* _Data provided_:

[Begin]

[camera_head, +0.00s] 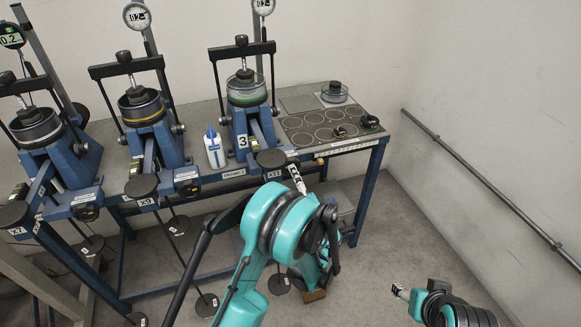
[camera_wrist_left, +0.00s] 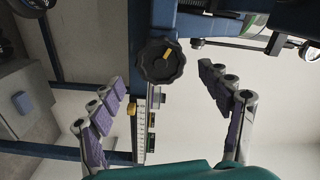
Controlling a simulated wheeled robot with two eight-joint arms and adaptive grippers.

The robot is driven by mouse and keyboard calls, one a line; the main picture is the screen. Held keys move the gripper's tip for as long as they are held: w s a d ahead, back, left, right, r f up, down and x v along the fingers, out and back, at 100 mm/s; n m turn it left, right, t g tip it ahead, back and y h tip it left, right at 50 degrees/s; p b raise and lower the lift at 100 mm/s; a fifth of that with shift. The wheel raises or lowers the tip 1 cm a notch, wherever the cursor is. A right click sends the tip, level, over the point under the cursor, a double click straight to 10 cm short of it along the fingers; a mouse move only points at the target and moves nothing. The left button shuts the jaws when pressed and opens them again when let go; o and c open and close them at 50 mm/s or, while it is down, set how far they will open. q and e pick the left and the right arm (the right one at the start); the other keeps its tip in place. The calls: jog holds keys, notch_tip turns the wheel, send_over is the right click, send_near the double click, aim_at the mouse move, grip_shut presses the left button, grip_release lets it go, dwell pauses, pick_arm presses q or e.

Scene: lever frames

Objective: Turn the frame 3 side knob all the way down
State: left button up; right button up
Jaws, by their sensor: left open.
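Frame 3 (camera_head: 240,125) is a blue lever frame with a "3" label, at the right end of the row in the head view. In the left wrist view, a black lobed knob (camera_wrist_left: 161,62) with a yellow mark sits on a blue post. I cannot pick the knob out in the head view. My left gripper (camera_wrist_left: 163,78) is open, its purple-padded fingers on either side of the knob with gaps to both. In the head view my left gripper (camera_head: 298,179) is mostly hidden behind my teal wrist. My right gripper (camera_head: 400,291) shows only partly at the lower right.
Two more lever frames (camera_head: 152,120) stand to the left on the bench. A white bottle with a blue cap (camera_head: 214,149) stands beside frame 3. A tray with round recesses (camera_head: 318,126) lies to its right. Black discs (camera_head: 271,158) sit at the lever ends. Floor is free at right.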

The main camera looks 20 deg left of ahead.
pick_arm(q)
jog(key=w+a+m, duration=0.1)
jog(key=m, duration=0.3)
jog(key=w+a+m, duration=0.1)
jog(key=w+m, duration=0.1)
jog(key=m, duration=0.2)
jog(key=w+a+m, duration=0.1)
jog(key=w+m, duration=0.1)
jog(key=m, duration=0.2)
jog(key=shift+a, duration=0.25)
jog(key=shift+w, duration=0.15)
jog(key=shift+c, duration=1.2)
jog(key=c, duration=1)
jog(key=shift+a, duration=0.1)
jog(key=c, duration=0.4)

[End]

* _Exercise details_:
Without the images, write out each line of the data verbatim.

* _The output_:
[camera_head, +0.00s] 
[camera_wrist_left, +0.00s] 
Controlling a simulated wheeled robot with two eight-joint arms and adaptive grippers.

The robot is driven by mouse and keyboard calls, one a line; the main picture is the screen. Held keys move the gripper's tip for as long as they are held: w s a d ahead, back, left, right, r f up, down and x v along the fingers, out and back, at 100 mm/s; n m turn it left, right, t g tip it ahead, back and y h tip it left, right at 50 degrees/s; p b raise and lower the lift at 100 mm/s; a fifth of that with shift. The wheel raises or lowers the tip 1 cm a notch, wherever the cursor is. A right click sends the tip, level, over the point under the cursor, a double click straight to 10 cm short of it along the fingers; a mouse move only points at the target and moves nothing. The left button shuts the jaws when pressed and opens them again when let go; o and c open and close them at 50 mm/s or, while it is down, set how far they will open. q and e pick the left and the right arm (the right one at the start); the other keeps its tip in place. The calls: jog holds keys, notch_tip turns the wheel, send_over is the right click, send_near the double click, aim_at the mouse move, grip_shut presses the left button, grip_release lets it go, dwell pauses, pick_arm presses q or e.

Scene: lever frames

Objective: Turn the frame 3 side knob all the way down
State: left button up; right button up
Jaws, by their sensor: left open.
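Frame 3 (camera_head: 240,125) is a blue lever frame with a "3" label, at the right end of the row in the head view. In the left wrist view, a black lobed knob (camera_wrist_left: 161,62) with a yellow mark sits on a blue post. I cannot pick the knob out in the head view. My left gripper (camera_wrist_left: 163,78) is open, its purple-padded fingers on either side of the knob with gaps to both. In the head view my left gripper (camera_head: 298,179) is mostly hidden behind my teal wrist. My right gripper (camera_head: 400,291) shows only partly at the lower right.
Two more lever frames (camera_head: 152,120) stand to the left on the bench. A white bottle with a blue cap (camera_head: 214,149) stands beside frame 3. A tray with round recesses (camera_head: 318,126) lies to its right. Black discs (camera_head: 271,158) sit at the lever ends. Floor is free at right.

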The main camera looks 20 deg left of ahead.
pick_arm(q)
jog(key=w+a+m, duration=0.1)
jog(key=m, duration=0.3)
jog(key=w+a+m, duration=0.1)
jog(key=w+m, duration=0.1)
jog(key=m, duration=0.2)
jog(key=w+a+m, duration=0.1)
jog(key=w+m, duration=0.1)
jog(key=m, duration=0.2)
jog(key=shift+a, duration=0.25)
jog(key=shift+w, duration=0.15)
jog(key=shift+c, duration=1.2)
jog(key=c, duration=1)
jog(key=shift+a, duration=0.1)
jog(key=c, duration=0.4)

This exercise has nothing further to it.